Our results can also be framed to be informative about what is processed during perceptual suppression induced by CFS. That is, although initial b-CFS studies seemed to provide very strong evidence for elaborate and complex unconscious processing of the suppressed stimulus (Jiang, Costello & He, 2007; Mudrik et al., 2011; Sklar et al., 2012), evidence has been accruing that processing of a stimulus rendered invisible through CFS is largely restricted to basic visual features such as orientation, spatial frequency, color, curvature, contrast energy, and spatial coherence (Gray et al., 2013; Hedger, Adams & Garner, 2015; Moors et al., 2016a; Moors et al., 2016b; Moors, Wagemans & De-Wit, 2016). Furthermore, neural processing of the invisible stimulus has been shown to be largely restricted to early visual areas (Hesselmann & Malach, 2011; Yuval-Greenberg & Heeger, 2013; Fogelson et al., 2014). Together with the neuroimaging evidence on the perception of causal events, we speculate that the observed advantage for causal events could stem from early levels of visual processing, basically extracting the features of the retinal stimulation and organizing them, before deliberately making sense of them.

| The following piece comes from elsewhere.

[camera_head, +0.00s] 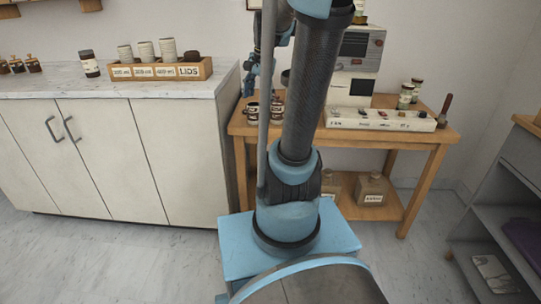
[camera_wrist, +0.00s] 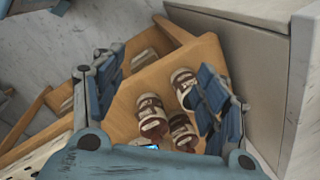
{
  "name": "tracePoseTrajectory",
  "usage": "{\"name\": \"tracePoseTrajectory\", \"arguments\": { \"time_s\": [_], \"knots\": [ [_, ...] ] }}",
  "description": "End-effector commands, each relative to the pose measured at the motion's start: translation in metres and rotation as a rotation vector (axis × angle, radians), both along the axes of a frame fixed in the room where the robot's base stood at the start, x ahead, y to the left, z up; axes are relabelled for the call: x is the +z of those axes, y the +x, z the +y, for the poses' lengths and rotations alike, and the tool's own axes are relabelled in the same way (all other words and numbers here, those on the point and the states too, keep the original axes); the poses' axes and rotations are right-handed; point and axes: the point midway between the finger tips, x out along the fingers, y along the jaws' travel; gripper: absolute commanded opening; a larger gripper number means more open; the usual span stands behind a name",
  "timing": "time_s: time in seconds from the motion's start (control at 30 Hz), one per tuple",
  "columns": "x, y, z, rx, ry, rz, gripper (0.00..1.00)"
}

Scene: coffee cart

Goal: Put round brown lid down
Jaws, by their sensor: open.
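My gripper (camera_wrist: 160,62) is open in the wrist view, its two blue fingers apart with nothing held between them. In the head view the gripper (camera_head: 250,78) is partly hidden behind my arm, above the cart's left end near the cups (camera_head: 253,110). A dark brown round piece (camera_head: 191,56) sits at the right end of the LIDS box. I cannot tell whether any cup carries the round brown lid.
The wooden cart (camera_head: 437,141) holds a coffee machine (camera_head: 360,48), a white tray (camera_head: 385,125) and jars (camera_head: 406,95). A grey shelf (camera_head: 485,215) is at right.

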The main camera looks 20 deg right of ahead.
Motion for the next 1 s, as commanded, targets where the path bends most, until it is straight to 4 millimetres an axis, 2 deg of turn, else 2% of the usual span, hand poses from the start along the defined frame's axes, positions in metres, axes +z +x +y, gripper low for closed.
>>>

On a more cautionary note, whilst we can say that the visual system appears to display a heightened sensitivity to events that are known to be more or less able to elicit causal percepts, we cannot definitively prove that this is because the visual system has made an inference that one event is causal and one not. It could be that early visual processing identifies some spatiotemporal properties as a ‘proto-causal’ representation, which requires further elaboration before a truly causal inference is made. With this limitation in mind however, we argue that this result provides evidence that further strengthens Michotte’s claim that causality, like shape or motion, is a basic feature of our perception.